Records supplied
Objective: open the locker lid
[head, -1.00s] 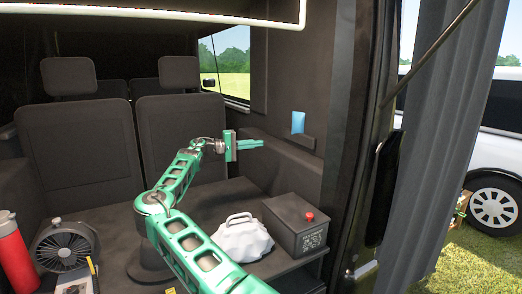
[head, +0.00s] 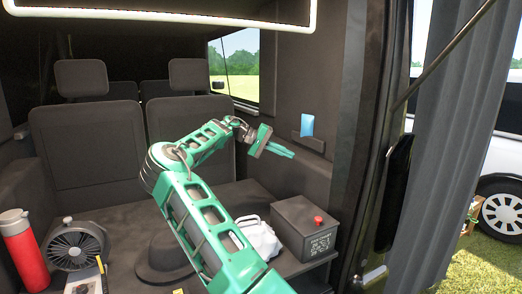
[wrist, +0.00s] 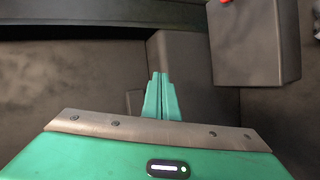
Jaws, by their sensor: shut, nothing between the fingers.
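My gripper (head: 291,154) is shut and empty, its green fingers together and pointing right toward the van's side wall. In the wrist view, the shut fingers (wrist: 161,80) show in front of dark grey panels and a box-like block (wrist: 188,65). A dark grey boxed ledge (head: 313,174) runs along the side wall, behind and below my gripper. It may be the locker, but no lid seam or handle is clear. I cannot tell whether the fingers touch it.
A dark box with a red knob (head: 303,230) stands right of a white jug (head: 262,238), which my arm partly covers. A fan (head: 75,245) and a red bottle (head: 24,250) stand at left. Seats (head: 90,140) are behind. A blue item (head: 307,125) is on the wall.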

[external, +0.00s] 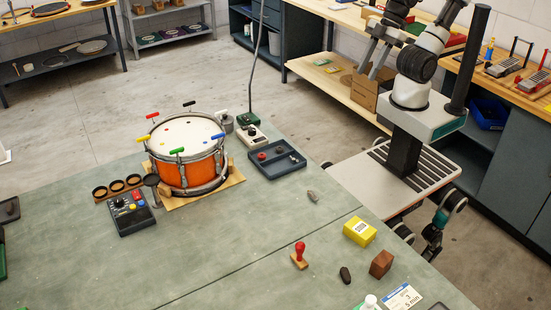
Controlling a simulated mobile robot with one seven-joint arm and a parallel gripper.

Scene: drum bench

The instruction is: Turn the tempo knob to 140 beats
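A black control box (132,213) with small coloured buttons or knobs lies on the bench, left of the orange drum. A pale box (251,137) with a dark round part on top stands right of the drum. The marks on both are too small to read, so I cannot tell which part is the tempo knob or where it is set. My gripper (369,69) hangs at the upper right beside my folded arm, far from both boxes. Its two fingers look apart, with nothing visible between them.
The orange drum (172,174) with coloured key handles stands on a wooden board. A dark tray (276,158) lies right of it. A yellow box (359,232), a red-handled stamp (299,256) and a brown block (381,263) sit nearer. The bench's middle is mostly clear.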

Set exercise
All the records above need to be given again word for word. Skip the pictures.

Task output
Objective: open the locker lid
[head, -1.00s] 
[head, +0.00s] 
[wrist, +0.00s] 
Jaws, by their sensor: shut, nothing between the fingers.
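My gripper (head: 291,154) is shut and empty, its green fingers together and pointing right toward the van's side wall. In the wrist view, the shut fingers (wrist: 161,80) show in front of dark grey panels and a box-like block (wrist: 188,65). A dark grey boxed ledge (head: 313,174) runs along the side wall, behind and below my gripper. It may be the locker, but no lid seam or handle is clear. I cannot tell whether the fingers touch it.
A dark box with a red knob (head: 303,230) stands right of a white jug (head: 262,238), which my arm partly covers. A fan (head: 75,245) and a red bottle (head: 24,250) stand at left. Seats (head: 90,140) are behind. A blue item (head: 307,125) is on the wall.

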[external, +0.00s] 
Controlling a simulated mobile robot with one seven-joint arm and a parallel gripper.

Scene: drum bench

The instruction is: Turn the tempo knob to 140 beats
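A black control box (132,213) with small coloured buttons or knobs lies on the bench, left of the orange drum. A pale box (251,137) with a dark round part on top stands right of the drum. The marks on both are too small to read, so I cannot tell which part is the tempo knob or where it is set. My gripper (369,69) hangs at the upper right beside my folded arm, far from both boxes. Its two fingers look apart, with nothing visible between them.
The orange drum (172,174) with coloured key handles stands on a wooden board. A dark tray (276,158) lies right of it. A yellow box (359,232), a red-handled stamp (299,256) and a brown block (381,263) sit nearer. The bench's middle is mostly clear.

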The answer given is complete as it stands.